Gather all lines in the records below that include the word "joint".

Extracted information
◆ ◆ ◆ ◆

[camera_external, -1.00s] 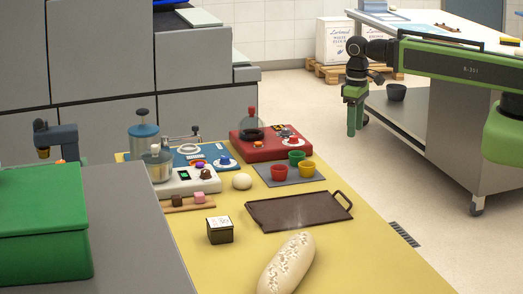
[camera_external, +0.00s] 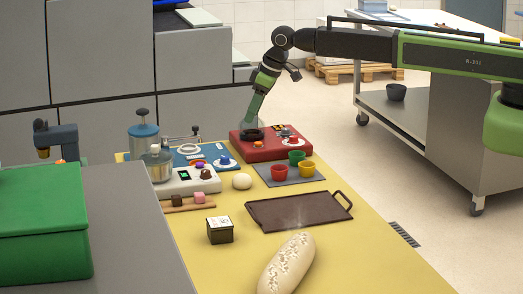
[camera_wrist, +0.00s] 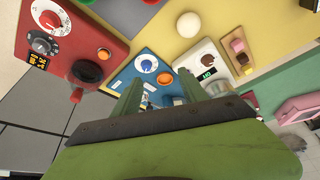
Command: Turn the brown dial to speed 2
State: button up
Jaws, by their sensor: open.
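The brown dial (camera_external: 206,174) sits on the front right of the white machine (camera_external: 180,188), beside a small green display. In the wrist view the brown dial (camera_wrist: 207,60) is right of centre, on the white machine (camera_wrist: 196,50); its setting is too small to read. My gripper (camera_external: 250,117) hangs tilted above the back of the red machine (camera_external: 266,150), to the right of and behind the dial, apart from it. In the wrist view my gripper (camera_wrist: 160,90) has its two green fingers apart, with nothing held between them.
A blue machine (camera_external: 205,152) with a blue dial stands between the white and red machines. A dough ball (camera_external: 242,181), a grey mat (camera_external: 309,179) with coloured cups, a brown tray (camera_external: 270,212), a carton (camera_external: 220,232) and a loaf (camera_external: 286,264) lie on the yellow table. The air above the dial is clear.

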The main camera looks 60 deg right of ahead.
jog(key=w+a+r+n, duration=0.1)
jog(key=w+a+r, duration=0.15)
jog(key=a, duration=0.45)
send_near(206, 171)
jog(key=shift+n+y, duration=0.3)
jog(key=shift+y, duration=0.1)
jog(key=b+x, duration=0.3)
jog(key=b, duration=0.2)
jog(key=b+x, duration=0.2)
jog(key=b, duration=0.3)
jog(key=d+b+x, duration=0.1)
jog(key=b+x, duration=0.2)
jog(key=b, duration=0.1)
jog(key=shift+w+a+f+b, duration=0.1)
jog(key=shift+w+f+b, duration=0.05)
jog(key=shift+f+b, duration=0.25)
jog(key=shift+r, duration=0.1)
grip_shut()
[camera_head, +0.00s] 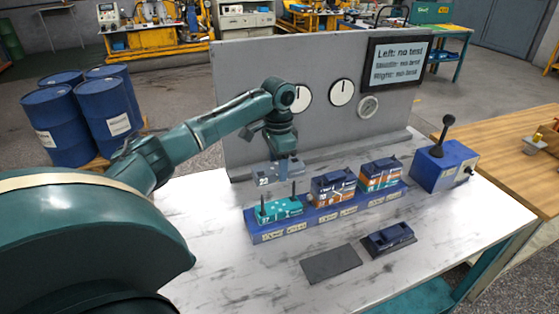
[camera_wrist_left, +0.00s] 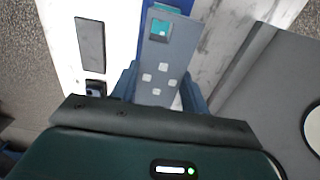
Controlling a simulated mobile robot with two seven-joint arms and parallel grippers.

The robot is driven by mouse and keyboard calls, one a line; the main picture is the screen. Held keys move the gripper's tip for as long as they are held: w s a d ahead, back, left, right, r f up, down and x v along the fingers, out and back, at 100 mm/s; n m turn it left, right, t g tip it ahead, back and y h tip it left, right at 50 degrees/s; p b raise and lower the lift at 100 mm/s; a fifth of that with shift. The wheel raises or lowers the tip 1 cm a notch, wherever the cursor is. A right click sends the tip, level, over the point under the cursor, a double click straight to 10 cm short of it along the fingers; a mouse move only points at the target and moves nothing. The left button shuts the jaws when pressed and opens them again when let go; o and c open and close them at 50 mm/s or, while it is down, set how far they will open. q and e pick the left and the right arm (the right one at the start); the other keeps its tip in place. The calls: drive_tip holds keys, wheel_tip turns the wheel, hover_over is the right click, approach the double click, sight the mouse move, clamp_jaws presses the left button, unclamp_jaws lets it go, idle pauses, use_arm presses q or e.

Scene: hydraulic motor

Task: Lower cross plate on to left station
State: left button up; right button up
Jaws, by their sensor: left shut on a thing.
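My left gripper (camera_head: 286,160) is shut on a grey-blue plate, the cross plate (camera_head: 266,175), behind and above the left station. In the left wrist view the plate (camera_wrist_left: 178,58) lies between my two blue fingers (camera_wrist_left: 158,92). It has several pale squares and an opening with teal behind it. The left station, at the left end of the blue base (camera_head: 310,227), carries a teal block (camera_head: 279,210) with two upright dark pins. The plate looks apart from the pins; the exact gap cannot be told. My right gripper is not in view.
The middle stack (camera_head: 333,188) and right stack (camera_head: 381,175) stand on the same base. A blue lever box (camera_head: 443,168) is at right. A dark blue part (camera_head: 388,239) and a flat dark pad (camera_head: 331,264) lie in front. A grey gauge panel (camera_head: 240,110) rises behind.

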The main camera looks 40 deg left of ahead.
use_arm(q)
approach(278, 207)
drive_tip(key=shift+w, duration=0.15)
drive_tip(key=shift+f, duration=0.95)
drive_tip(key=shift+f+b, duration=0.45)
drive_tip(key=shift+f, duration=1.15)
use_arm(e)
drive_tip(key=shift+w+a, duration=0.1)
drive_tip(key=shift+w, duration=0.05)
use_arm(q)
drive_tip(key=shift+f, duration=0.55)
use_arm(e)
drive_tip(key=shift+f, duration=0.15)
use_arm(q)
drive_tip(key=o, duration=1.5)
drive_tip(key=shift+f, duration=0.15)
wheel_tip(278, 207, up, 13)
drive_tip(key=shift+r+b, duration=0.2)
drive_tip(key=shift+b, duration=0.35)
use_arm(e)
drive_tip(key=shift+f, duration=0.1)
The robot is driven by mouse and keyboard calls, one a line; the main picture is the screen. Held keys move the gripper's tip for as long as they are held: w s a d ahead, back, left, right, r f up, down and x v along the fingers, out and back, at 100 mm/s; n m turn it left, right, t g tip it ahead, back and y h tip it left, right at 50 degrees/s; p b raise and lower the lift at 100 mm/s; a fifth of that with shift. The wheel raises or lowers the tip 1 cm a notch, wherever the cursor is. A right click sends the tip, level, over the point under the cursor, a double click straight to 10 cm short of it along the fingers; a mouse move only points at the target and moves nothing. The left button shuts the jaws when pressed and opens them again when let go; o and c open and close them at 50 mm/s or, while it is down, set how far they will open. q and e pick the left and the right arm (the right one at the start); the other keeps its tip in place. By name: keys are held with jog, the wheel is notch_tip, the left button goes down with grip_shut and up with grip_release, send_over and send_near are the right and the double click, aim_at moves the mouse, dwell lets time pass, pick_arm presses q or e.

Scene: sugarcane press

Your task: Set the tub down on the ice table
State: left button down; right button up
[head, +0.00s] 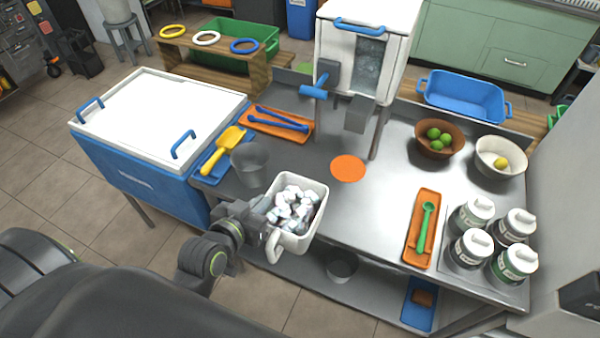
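A white tub (318,190) full of pale ice cubes (293,205) is at the front edge of the steel table (375,215), left of centre, with its looped handle (274,247) toward me. My left gripper (262,222) is at the tub's near left side and appears shut on the handle; the fingertips are mostly hidden. The tub looks roughly level and overlaps the table edge in this view. I cannot tell whether it touches the steel. No surface is marked as the ice table. My right gripper is not in view.
A blue ice chest (135,172) with a white lid stands left. A clear cup (250,165), yellow scoop (224,148) and orange tray (283,132) with blue tongs sit behind the tub. The press (365,50) stands behind. Bare steel surrounds an orange disc (348,168); jars (472,250) stand right.

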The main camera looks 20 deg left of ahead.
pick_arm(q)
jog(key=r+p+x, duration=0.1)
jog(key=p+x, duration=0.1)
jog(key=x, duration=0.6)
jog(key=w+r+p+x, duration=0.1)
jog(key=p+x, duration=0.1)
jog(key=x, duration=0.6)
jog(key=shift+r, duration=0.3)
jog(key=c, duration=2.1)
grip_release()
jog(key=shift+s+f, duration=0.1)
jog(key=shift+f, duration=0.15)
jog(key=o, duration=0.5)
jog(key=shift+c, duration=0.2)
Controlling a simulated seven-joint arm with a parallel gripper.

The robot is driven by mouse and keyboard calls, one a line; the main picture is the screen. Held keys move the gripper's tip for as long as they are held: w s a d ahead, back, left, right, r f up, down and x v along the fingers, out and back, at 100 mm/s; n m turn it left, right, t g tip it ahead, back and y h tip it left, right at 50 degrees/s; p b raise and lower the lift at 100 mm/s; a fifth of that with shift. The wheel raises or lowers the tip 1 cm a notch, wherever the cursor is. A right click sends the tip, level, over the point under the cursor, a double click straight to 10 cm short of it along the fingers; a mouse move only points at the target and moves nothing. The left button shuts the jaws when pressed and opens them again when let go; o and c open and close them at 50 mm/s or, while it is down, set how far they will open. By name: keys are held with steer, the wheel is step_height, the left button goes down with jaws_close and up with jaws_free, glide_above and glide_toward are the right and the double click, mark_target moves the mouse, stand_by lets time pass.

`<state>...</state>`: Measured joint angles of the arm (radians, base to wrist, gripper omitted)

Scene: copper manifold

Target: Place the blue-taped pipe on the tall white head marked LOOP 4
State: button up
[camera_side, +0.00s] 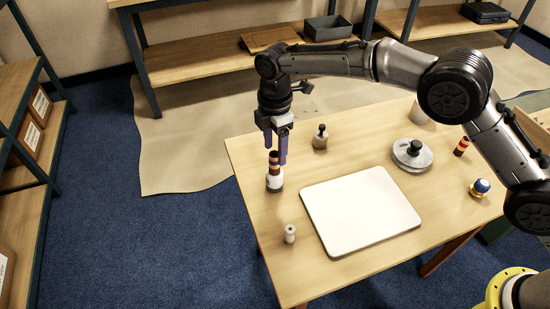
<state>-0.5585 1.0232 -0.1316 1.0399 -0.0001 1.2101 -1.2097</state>
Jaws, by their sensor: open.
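A short copper-orange pipe with dark blue bands (274,160) stands upright on a white head with a dark base (274,183) at the table's left edge. Any LOOP 4 marking on the head is too small to read. My gripper (276,154) is open, pointing down, with its purple fingers at the top of this pipe. One finger shows to the left and one to the right; I cannot tell whether they touch it. Another orange pipe with dark bands (461,147) stands at the table's right side.
A white board (360,210) lies mid-table. A small white cylinder (290,233) stands to its left. A blue ball on a yellow base (481,187) is at right.

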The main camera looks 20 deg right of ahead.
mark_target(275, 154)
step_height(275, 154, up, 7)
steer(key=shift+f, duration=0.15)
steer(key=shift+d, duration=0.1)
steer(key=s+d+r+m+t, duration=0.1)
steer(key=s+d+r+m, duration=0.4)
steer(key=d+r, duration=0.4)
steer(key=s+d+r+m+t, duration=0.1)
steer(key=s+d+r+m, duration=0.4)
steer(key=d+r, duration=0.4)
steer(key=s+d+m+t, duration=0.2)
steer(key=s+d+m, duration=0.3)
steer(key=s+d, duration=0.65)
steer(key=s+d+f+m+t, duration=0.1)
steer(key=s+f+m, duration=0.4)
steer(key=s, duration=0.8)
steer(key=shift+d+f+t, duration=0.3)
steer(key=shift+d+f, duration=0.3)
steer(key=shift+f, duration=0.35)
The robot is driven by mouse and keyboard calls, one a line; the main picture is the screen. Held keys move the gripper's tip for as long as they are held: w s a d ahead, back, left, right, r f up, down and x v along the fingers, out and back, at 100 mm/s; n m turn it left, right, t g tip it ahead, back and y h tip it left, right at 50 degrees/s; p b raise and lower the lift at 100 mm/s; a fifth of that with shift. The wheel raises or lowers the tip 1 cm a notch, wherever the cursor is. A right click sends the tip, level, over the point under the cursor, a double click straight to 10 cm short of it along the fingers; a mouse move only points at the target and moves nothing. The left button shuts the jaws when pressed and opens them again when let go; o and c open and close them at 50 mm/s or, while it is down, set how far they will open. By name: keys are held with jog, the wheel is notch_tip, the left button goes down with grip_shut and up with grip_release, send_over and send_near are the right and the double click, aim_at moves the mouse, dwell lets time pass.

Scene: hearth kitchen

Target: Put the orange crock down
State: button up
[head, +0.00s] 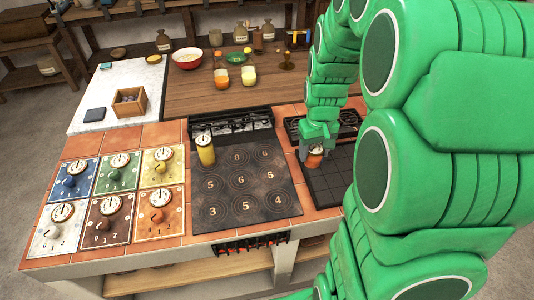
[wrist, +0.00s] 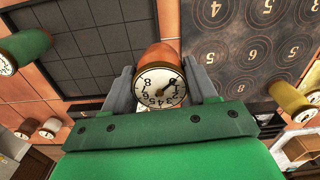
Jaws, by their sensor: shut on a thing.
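The orange crock (head: 315,161), with a pale dial on its top, is between the fingers of my gripper (head: 313,148). In the wrist view the crock (wrist: 160,56) shows its numbered dial facing the camera, with a grey finger of my gripper (wrist: 160,88) on each side. The gripper is shut on it. In the head view it appears near the back left of the black gridded plate (head: 335,190). I cannot tell whether its base touches a surface.
A numbered dark hob (head: 240,205) lies left of the gridded plate, with a yellow crock (head: 205,152) at its back left. Coloured dial panels (head: 110,210) fill the left counter. Bowls and jars stand on the wooden counter (head: 190,95) behind. A tile strip separates hob and plate.

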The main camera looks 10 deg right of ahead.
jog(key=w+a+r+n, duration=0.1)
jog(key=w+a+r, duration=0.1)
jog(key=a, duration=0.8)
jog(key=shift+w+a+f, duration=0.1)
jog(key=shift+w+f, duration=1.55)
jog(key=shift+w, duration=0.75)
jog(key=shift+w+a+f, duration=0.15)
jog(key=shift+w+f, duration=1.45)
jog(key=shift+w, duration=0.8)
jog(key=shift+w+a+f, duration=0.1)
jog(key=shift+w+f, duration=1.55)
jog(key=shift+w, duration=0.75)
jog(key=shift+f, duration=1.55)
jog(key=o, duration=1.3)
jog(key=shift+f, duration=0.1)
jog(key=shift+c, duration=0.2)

◆ ◆ ◆ ◆

Result of this exercise
Controlling a simulated mobile robot with two seven-joint arms and parallel grippers.
Controlling a simulated seven-joint arm with a parallel gripper.
`<state>...</state>`: Measured joint angles of the arm (radians, base to wrist, gripper omitted)

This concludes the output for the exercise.